▼▼▼

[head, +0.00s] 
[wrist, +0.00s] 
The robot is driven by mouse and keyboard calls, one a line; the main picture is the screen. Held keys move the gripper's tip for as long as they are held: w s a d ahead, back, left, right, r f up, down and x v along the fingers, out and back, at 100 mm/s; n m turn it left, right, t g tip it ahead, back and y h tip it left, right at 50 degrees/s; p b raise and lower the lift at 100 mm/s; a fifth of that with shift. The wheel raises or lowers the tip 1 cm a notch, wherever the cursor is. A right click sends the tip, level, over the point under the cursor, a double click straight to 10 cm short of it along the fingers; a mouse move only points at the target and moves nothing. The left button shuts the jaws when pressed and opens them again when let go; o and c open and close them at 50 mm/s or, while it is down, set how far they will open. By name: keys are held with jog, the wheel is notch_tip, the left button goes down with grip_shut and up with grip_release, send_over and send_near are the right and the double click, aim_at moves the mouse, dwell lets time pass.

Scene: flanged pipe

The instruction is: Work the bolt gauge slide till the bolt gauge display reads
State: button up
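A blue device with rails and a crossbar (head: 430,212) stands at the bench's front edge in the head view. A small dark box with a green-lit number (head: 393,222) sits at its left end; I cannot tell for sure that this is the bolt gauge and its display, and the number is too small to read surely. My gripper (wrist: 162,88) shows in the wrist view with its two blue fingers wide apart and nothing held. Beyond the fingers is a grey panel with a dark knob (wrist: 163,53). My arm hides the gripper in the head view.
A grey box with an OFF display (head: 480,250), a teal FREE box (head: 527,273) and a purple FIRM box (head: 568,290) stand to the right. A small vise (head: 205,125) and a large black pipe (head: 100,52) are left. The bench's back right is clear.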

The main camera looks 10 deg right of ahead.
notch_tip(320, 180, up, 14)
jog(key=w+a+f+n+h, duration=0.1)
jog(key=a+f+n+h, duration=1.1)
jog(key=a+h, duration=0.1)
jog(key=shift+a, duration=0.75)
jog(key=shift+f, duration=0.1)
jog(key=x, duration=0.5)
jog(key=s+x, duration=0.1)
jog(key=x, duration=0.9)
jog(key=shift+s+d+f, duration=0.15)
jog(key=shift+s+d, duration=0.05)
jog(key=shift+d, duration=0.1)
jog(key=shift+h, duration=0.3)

▲▲▲

### Problem details
Everything from the line containing "The robot is" down to the line containing "The instruction is: Work" should be retyped exactly, both lines included, and nothing more.

### Solved exercise
The robot is driven by mouse and keyboard calls, one a line; the main picture is the screen. Held keys move the gripper's tip for as long as they are held: w s a d ahead, back, left, right, r f up, down and x v along the fingers, out and back, at 100 mm/s; n m turn it left, right, t g tip it ahead, back and y h tip it left, right at 50 degrees/s; p b raise and lower the lift at 100 mm/s; a fifth of that with shift. The wheel raises or lowers the tip 1 cm a notch, wherever the cursor is. A right click sends the tip, level, over the point under the cursor, a double click straight to 10 cm short of it along the fingers; a mouse move only points at the target and moves nothing. The left button shuts the jaws when pressed and opens them again when let go; o and c open and close them at 50 mm/s or, while it is down, set how far they will open. By name: keys are held with jog, the wheel is notch_tip, the left button goes down with grip_shut and up with grip_release, send_over and send_near are the right and the double click, aim_at moves the mouse, dwell lets time pass.

Scene: flanged pipe

The instruction is: Work the bolt gauge slide till the bolt gauge display reads

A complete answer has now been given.